Given information:
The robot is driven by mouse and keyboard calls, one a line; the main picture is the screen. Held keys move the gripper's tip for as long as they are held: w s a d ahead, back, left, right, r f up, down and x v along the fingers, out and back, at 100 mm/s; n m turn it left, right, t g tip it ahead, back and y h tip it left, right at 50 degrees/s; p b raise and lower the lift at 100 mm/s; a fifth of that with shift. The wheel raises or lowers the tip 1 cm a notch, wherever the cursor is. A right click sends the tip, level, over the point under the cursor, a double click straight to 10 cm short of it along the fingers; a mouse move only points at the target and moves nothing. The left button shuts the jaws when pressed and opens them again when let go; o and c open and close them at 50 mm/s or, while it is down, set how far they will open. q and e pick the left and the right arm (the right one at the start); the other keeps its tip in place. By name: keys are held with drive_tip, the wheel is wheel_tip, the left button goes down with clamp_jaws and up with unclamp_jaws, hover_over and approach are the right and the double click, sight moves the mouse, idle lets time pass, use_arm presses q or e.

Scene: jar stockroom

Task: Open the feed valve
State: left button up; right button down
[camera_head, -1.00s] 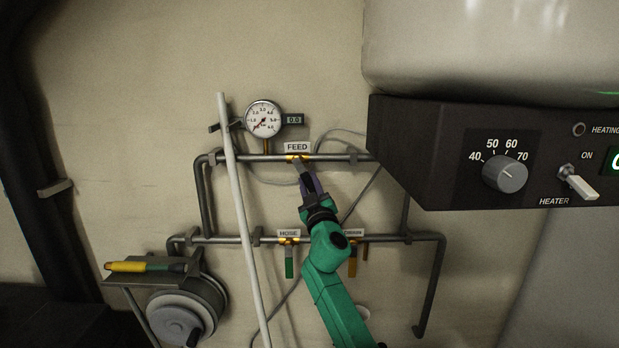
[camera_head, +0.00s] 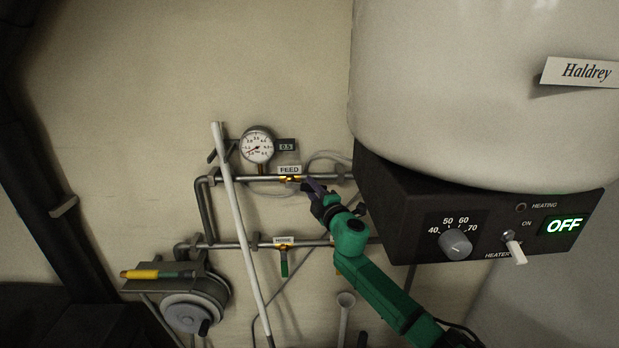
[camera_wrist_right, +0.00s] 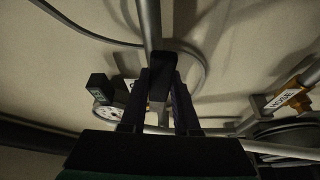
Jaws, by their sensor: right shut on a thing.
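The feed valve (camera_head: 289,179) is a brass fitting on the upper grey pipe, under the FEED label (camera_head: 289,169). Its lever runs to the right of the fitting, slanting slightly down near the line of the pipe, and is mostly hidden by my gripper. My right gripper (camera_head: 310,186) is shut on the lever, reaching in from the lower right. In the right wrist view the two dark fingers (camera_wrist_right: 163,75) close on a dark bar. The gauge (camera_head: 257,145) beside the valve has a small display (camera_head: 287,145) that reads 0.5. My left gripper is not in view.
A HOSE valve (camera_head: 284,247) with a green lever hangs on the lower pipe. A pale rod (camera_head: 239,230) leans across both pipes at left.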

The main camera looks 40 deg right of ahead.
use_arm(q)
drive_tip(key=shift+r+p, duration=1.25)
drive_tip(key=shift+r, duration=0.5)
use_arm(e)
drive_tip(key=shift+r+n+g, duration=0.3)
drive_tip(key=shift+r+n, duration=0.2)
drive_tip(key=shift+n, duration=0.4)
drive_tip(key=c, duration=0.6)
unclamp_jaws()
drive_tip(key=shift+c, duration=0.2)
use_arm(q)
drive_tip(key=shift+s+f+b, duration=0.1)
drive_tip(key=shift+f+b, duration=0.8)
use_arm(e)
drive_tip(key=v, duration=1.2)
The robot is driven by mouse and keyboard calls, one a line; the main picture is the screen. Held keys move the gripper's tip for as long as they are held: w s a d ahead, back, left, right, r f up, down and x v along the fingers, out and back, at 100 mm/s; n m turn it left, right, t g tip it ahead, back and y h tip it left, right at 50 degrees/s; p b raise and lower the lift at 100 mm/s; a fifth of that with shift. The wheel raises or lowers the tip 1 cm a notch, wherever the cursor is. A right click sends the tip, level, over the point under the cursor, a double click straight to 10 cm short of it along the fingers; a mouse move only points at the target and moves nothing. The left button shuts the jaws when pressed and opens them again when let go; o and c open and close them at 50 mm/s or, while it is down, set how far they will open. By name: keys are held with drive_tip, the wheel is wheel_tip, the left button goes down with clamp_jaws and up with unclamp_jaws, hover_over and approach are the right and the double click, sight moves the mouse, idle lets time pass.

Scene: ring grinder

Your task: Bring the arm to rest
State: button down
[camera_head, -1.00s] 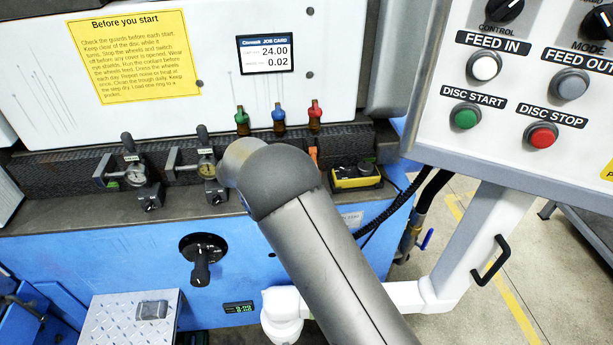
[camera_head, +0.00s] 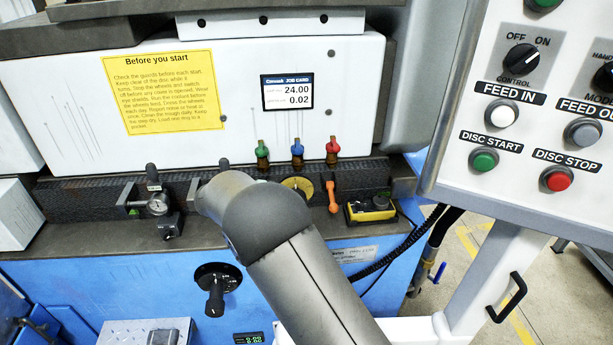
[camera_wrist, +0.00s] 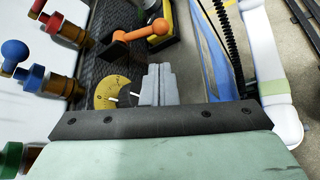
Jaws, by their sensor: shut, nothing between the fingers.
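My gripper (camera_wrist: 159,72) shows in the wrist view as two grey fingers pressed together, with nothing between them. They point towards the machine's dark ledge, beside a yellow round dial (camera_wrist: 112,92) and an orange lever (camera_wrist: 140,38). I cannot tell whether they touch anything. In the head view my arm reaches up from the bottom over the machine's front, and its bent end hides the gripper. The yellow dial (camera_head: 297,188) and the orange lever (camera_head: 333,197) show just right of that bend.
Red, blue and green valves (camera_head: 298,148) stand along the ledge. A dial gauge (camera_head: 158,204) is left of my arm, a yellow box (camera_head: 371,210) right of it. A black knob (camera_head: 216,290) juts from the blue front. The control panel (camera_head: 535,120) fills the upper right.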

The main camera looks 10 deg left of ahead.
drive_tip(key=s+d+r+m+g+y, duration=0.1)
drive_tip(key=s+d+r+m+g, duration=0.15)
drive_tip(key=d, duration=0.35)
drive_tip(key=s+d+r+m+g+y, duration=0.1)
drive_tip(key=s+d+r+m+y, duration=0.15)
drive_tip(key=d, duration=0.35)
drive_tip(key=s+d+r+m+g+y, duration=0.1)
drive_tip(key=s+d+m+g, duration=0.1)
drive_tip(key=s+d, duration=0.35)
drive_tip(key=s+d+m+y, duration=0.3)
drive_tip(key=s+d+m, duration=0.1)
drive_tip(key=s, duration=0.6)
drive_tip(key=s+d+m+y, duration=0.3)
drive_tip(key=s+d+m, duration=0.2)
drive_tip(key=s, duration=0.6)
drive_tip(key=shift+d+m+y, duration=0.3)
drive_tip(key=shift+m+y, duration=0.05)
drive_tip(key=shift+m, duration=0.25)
...
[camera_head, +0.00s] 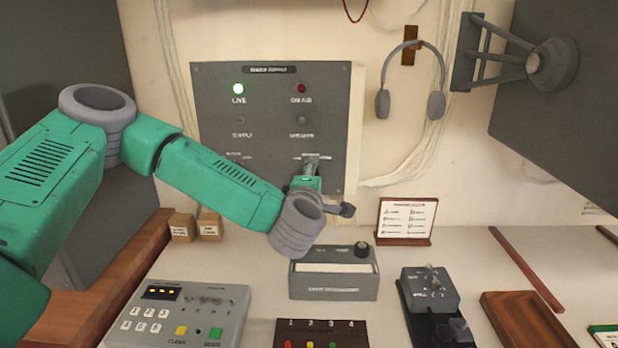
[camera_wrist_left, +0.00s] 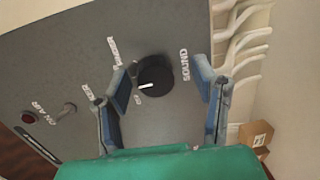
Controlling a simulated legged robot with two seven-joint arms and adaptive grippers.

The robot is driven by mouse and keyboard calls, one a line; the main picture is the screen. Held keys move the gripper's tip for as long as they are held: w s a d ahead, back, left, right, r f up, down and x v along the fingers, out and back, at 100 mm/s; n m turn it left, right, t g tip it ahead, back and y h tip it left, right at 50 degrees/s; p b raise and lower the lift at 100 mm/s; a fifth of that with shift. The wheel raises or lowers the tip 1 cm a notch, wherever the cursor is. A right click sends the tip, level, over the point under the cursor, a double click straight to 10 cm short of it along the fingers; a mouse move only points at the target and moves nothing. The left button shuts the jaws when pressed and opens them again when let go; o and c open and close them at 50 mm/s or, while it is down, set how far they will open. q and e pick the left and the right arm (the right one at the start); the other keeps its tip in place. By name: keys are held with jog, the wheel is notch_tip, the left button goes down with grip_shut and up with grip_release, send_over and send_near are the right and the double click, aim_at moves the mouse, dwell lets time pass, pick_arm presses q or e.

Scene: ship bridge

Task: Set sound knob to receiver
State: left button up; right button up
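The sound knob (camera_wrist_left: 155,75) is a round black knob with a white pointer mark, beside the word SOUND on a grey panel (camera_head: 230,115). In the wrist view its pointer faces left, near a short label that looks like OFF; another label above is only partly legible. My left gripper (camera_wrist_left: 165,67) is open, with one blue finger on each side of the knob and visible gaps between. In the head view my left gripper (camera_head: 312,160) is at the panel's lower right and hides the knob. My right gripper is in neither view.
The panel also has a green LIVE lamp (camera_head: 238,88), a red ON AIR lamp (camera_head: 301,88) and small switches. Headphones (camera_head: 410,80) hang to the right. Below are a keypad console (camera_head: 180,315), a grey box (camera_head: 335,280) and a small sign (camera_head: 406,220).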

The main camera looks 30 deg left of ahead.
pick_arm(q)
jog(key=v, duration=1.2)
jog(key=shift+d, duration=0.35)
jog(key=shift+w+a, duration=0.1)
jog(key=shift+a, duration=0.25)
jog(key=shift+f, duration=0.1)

Prompt: Retype exactly the lines from the one with "use_arm presses q or e." through the one with "[camera_wrist_right, +0.00s]", both included, and nothing else; leave out the pictures.

Solution for this task:
The robot is driven by mouse and keyboard calls, one a line; the main picture is the screen. Held keys move the gripper's tip for as long as they are held: w s a d ahead, back, left, right, r f up, down and x v along the fingers, out and back, at 100 mm/s; n m turn it left, right, t g tip it ahead, back and y h tip it left, right at 50 degrees/s; p b raise and lower the lift at 100 mm/s; a fifth of that with shift. The wheel raises or lowers the tip 1 cm a notch, wherever the cursor is. A right click sends the tip, level, over the point under the cursor, a double click straight to 10 cm short of it along the fingers; a mouse move only points at the target and moves nothing. The left button shuts the jaws when pressed and opens them again when let go; o and c open and close them at 50 mm/s or, while it is down, set how far they will open. q and e pick the left and the right arm (the right one at the start); the other keeps its tip in place. By name: keys are held with drive_tip, the wheel is wheel_tip, the left button goes down with clamp_jaws and up with unclamp_jaws, hover_over and approach are the right and the double click, sight moves the mouse, idle lets time pass, use_arm presses q or e.

Scene: jar stockroom

Task: Open the feed valve
State: left button up; right button down
[camera_head, -1.00s] 
[camera_head, +0.00s] 
[camera_wrist_right, +0.00s] 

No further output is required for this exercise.